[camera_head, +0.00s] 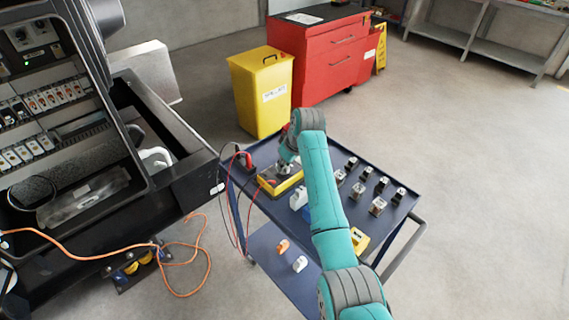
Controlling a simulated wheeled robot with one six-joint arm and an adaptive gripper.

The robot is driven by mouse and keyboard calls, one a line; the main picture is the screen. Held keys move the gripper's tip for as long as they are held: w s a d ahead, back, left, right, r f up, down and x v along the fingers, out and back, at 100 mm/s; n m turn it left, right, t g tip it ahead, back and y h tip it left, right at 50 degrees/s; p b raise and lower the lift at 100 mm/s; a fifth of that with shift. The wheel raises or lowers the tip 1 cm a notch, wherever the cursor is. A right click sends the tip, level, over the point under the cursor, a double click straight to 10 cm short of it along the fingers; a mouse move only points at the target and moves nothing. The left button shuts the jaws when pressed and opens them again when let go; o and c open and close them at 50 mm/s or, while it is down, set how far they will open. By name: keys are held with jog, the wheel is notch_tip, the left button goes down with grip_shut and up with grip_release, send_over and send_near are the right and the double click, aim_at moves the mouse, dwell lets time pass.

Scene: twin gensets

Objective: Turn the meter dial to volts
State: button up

• _Exercise task_
Repeat exactly the lines from the line containing "Objective: Turn the meter dial to volts" through the end of the listing above; both boundary lines are part of the output.

• _The reply_
Objective: Turn the meter dial to volts
State: button up

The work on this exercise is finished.